So, I’ve managed to steer clear of commenting on the recent UK general election, not because I don’t want to, but because there are enough self-important people with half-formed “opinions” out there on the Internet without me adding to them with my own particular brand of political brainfartery. However, given that we now have a result, something calling itself a “government,” and a set of announcements summarising what our latest coalition of the mediocre plans to achieve in the next five years, I thought I may as well throw my hat into the ring with a few observations.
If pushed, I’d describe myself as a democratic socialist. Broadly, that means that I support the basic tenets of a socialist society, but believe that such a system can and should be achieved through democratic mechanisms. I don’t want to get too hung up on definitions, so let’s leave it at that.

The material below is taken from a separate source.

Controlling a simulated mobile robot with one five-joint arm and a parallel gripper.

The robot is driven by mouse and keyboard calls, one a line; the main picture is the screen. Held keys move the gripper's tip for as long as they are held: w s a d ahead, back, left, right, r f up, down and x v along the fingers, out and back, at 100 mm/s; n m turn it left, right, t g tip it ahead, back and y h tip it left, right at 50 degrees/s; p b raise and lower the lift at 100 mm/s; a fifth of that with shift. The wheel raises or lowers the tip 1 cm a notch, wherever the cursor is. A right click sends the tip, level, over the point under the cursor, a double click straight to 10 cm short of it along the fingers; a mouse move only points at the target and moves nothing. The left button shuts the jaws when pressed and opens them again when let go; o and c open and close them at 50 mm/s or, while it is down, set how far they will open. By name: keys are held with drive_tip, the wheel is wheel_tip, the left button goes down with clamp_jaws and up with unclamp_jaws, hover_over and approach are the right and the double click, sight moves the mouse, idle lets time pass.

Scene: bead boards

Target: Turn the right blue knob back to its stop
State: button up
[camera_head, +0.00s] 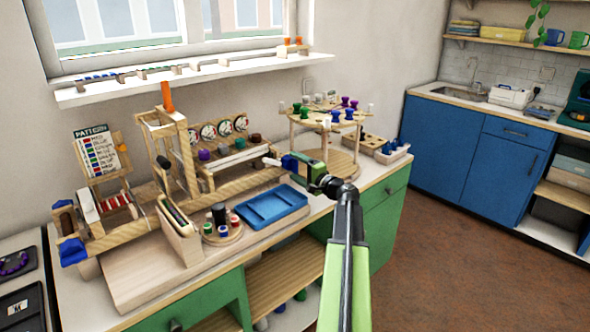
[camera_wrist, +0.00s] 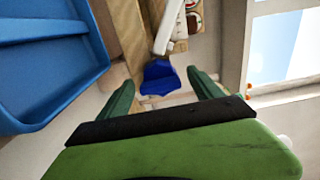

Being of this particular strain of political thought I believe that true democracy needs to be in place in order for society to function properly. Constitutional reform, something that our last Labour government spectacularly failed to deliver on, is something that has been a long time coming – and in some ways it is refreshing to see our new Whig/Tory coalition actively discussing it. However, the direction they are taking our notoriously flexible UK constitution is not one I’d wish to see them follow.
Buried in the list of agreements for the coming Parliament is the establishment of a fixed term for the coalition government of five years. With this comes a law that prevents the early dissolution of Parliament, by ensuring that a vote of no confidence in the government cannot be carried unless it has the support of 55% of MPs.
Let’s look at the maths of this. There are 306 Conservatives and 57 Liberal Democrats in Parliament, a majority of 78 for the governing coalition. Suppose that, two or three years down the line, something important and divisive comes up – a major new European treaty, for example – that opens up the ideological gulf that exists between the two parties. Suppose that the differences between the parties are so severe that the coalition is no longer workable, and the 57 Lib Dems cross the floor to join the opposition.
We now have a minority Conservative administration, substantially short of a workable majority – a lame duck government that cannot pass any legislation that invokes the ire of the other parties. And, moreover, we cannot get rid of them – all of the other MPs in the house (that is, every party represented except for the Tories and Sinn Fein, who don’t take their seats at Westminster) number only 339, 52% of the total number of MPs. In order for a vote of confidence to pass, 16 Tory MPs would have to vote alongside the Opposition parties to kick themselves out of office. Is that likely?
What initially seems to be a sensible piece of stabilising legislation for fixed-term parliaments actually turns out to be something that, viewed cynically, could be construed as a Tory attempt to ensure that they can retain power even without the support of the Liberal Democrats. The precise numbers required for this “enhanced majority” are remarkably convenient.
Setting aside party politics, this is a step backwards for democracy. Steven Poole has already described it as “basically like the Enabling Act of 1933.” While the reference to pre-WWII Germany may be more hyperbole than substance, the basic rejection of democratic principles embodied in both these pieces of legislation is chillingly similar.
And now, with my party political hat firmly back on, I turn to another commitment of our new government, to introduce powers for constituents to recall their local MPs and force a by-election. While the precise extent of these powers has not been made clear, it is quite easy to envisage a scenario where voters can voice their displeasure with the current administration – democracy in action.
For the avoidance of doubt, I voted Labour at the general election. But from speaking to some friends of mine who did vote Lib Dem, it is clear that many of them do not endorse their parliamentary party’s decision to prop up a minority Conservative government. Many of them, I imagine, voted Lib Dem specifically to voice their intention to keep the Tories out.
What I would like to see, then, is these new powers of recall used to depose Lib Dem MPs – not because they have been doing a poor job, but because their party is not serving the interests of a great proportion of their voters. If sufficient numbers are disaffected then the resulting by-elections could show governments firstly that the voices of constituents must be heard, and secondly that the behind-closed-doors horse-trading that has characterised the last few days will not be tolerated. It won’t solve the problem of the Tories’ wholly undemocratic “55% rule,” but it will send a clear and powerful message to our politicians.